No entanto, tem vindo a apresentar gastos de valor considerável com viaturas não pertencentes à empresa, nomeadamente combustível, portagens, parques de estacionamento e até uma ou outra reparação. Não pertencendo à empresa, os gastos não são aceites e como tal acrescem ao resultado.
Qual o procedimento relativamente à tributação autónoma? Deve ser feito algum procedimento adicional?

 

Parecer técnico

 

A questão colocada refere-se ao enquadramento fiscal referente à aceitação de gastos com combustíveis e reparações.

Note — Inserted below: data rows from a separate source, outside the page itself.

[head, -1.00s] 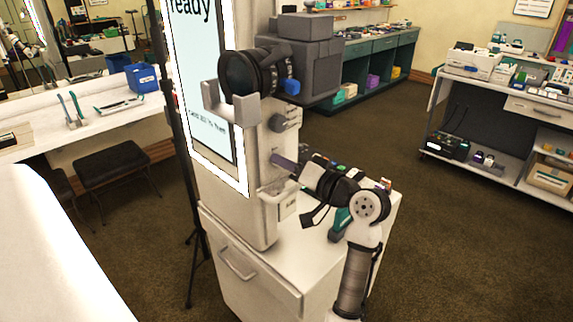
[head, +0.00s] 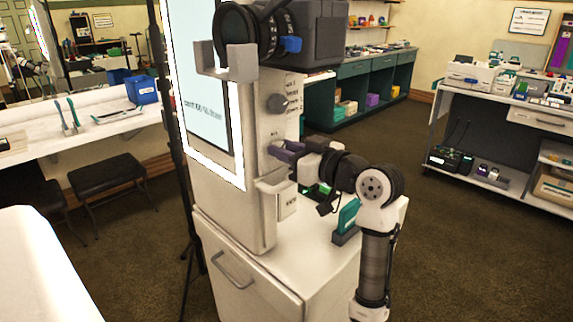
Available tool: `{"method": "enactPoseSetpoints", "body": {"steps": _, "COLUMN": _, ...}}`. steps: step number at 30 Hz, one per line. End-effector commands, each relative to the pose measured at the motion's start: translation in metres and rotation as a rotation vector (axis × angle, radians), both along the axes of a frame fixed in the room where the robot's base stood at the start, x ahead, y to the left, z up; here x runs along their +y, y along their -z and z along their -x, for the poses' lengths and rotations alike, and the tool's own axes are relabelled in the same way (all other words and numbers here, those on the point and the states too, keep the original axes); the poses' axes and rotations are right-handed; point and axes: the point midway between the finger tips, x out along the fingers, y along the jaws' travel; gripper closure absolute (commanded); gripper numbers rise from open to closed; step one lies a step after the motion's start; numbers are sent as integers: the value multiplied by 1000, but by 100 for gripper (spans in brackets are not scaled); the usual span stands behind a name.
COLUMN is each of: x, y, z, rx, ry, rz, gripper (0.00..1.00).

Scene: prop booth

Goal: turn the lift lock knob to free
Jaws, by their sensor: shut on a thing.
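My gripper (head: 288,149), with purple fingers, is at the narrow front face of the pale grey booth column (head: 235,190). Its jaws are shut on a small part at that face, which the fingers mostly hide; this seems to be the lift lock knob. Its pointing direction cannot be seen. Above the gripper, a round grey knob (head: 278,103) stands clear on the same face, with small printed labels beside it too blurred to read. My arm comes in from the lower right.
A camera with a large lens (head: 240,38) and a grey bracket (head: 225,62) overhang the gripper. A ledge (head: 275,184) juts out below it. A green-teal item (head: 348,217) stands on the white cabinet (head: 300,250) under my arm. Open carpet lies to the right.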

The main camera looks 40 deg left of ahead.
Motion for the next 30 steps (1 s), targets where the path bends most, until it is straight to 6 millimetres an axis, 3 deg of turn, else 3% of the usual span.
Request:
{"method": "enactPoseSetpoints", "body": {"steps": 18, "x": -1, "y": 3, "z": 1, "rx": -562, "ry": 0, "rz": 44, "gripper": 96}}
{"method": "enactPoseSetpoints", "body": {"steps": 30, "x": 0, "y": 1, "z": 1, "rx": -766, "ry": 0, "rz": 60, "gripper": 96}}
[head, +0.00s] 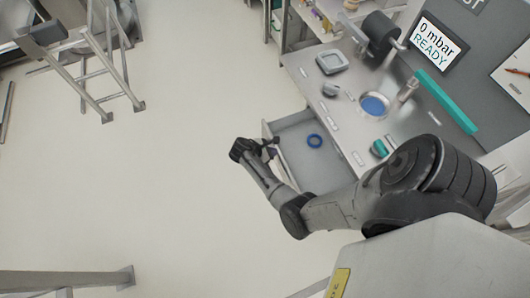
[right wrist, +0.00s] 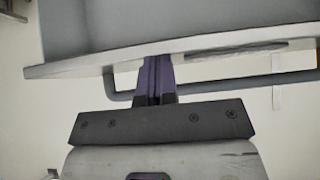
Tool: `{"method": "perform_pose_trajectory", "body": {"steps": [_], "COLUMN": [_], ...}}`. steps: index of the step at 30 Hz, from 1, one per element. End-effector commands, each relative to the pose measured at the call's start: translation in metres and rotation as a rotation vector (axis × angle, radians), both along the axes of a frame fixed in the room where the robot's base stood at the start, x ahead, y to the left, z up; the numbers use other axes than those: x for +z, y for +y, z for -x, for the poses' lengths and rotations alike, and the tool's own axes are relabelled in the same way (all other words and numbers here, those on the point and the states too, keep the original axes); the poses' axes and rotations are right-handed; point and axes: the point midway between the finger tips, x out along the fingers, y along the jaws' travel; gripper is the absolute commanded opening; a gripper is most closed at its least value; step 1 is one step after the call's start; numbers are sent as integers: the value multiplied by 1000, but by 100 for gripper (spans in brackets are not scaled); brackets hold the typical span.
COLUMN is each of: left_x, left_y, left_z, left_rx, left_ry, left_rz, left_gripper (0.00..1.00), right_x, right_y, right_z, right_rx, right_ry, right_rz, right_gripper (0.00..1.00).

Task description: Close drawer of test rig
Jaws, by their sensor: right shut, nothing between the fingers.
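The test rig's drawer (head: 291,134) stands pulled out from under the workbench, with a blue ring (head: 314,141) lying inside. My right gripper (head: 270,147) is at the drawer's outer front side. In the right wrist view, the shut, empty fingers (right wrist: 156,66) reach to the drawer front's pale edge (right wrist: 90,62), over the grey bar handle (right wrist: 215,91). I cannot tell whether they touch the front. My left gripper is in neither view.
The bench top (head: 318,90) holds a small scale (head: 332,62), a blue-centred round dish (head: 374,105) and other parts. A screen (head: 437,43) reads "0 mbar READY". The floor (head: 150,180) left of the drawer is clear. A metal step frame (head: 100,65) stands at the upper left.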

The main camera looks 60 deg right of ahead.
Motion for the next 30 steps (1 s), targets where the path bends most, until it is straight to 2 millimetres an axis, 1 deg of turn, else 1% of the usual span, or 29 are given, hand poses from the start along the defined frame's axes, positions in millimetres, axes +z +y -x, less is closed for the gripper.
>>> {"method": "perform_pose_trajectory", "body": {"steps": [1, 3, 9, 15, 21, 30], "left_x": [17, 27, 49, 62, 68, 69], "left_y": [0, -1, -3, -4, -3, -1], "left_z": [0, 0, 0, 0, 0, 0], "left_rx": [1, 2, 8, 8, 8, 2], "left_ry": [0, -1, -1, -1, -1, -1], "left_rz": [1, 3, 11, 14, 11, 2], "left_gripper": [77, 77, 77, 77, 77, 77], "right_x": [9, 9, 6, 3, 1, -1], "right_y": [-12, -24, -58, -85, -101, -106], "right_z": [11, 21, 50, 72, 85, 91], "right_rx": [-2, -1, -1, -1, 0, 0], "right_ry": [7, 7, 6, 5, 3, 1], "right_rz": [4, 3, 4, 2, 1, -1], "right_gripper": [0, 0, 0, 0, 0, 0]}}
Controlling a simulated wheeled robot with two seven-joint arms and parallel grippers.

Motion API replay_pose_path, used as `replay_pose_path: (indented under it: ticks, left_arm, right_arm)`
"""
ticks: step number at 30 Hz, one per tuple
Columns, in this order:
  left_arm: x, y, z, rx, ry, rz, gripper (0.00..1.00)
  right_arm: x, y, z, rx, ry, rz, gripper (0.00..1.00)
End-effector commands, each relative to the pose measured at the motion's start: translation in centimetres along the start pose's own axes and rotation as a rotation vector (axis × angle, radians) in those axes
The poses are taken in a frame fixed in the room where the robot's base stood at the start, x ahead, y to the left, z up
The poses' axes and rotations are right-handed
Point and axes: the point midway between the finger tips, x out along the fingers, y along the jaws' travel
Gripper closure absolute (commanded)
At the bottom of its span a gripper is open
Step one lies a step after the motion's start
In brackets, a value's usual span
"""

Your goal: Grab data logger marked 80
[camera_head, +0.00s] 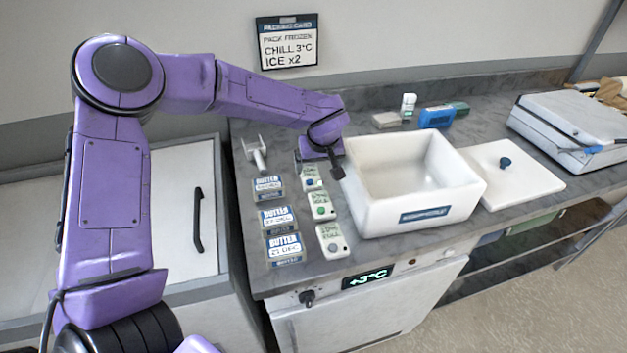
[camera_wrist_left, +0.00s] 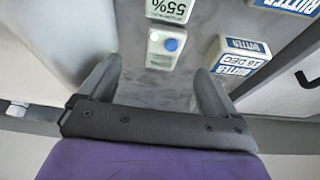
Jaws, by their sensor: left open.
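Several small white data loggers stand in a column left of the white box. The far logger (camera_head: 312,180) has a blue button, the middle logger (camera_head: 321,207) a green one, the near logger (camera_head: 331,241) a grey one. Their markings are too small to read in the head view. My left gripper (camera_head: 319,165) is open and empty at the far logger. In the left wrist view, the blue-button logger (camera_wrist_left: 167,46) lies ahead of and between the open fingers (camera_wrist_left: 158,80). Another logger (camera_wrist_left: 168,9) beyond it seems to read 55%. My right gripper is out of view.
Several butter packs (camera_head: 278,217) stand left of the loggers. The white box (camera_head: 415,185) is open, its lid (camera_head: 512,172) to the right. A white scoop-like tool (camera_head: 256,152), a blue item (camera_head: 436,117) and a grey case (camera_head: 565,130) are on the counter.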

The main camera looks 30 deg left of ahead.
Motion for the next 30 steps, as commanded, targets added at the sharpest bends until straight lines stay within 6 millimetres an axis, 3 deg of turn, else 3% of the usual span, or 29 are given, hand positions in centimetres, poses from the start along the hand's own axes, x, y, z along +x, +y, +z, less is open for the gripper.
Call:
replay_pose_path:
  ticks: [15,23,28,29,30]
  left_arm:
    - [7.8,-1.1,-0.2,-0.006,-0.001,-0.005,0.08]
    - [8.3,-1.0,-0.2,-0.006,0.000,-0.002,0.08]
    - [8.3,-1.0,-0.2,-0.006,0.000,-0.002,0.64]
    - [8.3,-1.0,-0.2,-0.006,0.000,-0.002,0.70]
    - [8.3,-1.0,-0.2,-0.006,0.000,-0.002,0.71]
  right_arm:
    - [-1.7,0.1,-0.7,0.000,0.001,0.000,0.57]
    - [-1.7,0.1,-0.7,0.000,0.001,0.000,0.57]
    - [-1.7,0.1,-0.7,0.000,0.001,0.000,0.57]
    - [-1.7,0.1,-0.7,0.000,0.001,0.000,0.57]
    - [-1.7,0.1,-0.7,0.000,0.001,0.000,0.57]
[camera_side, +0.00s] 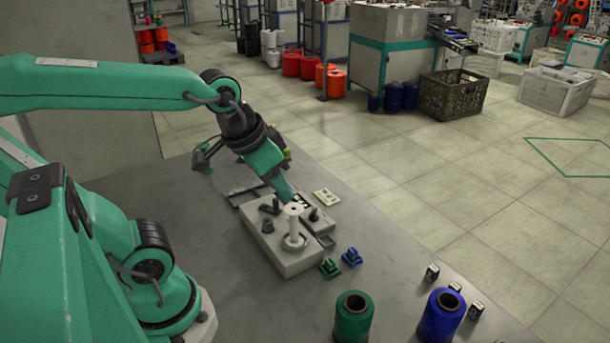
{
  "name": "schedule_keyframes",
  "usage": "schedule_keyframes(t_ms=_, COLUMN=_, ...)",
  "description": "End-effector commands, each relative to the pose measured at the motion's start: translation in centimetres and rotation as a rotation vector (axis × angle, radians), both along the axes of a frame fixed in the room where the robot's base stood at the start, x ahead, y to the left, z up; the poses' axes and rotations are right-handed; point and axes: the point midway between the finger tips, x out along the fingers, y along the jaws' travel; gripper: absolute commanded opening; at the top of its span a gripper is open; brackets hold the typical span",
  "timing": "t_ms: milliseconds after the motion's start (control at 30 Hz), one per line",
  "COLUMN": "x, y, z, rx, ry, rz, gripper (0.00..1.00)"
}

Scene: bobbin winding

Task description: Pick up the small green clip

No caso concreto as faturas são referentes a viaturas que não pertencem aos ativos da empresa, não sendo referidos se pertencem aos sócios-gerentes ou trabalhadores.
Relativamente a esta operação, começamos por referir que, para uma entidade pessoa coletiva, a dedução de gastos terá de atender antes de mais ao disposto no artigo 23.º do Código do IRC, onde são elencados os gastos e perdas que podem ser deduzidos, referindo o seu n.º 1 que na determinação do lucro tributável (regime geral), são dedutíveis todos os gastos e perdas incorridos ou suportados pelo sujeito passivo para obter ou garantir os rendimentos sujeitos a IRC.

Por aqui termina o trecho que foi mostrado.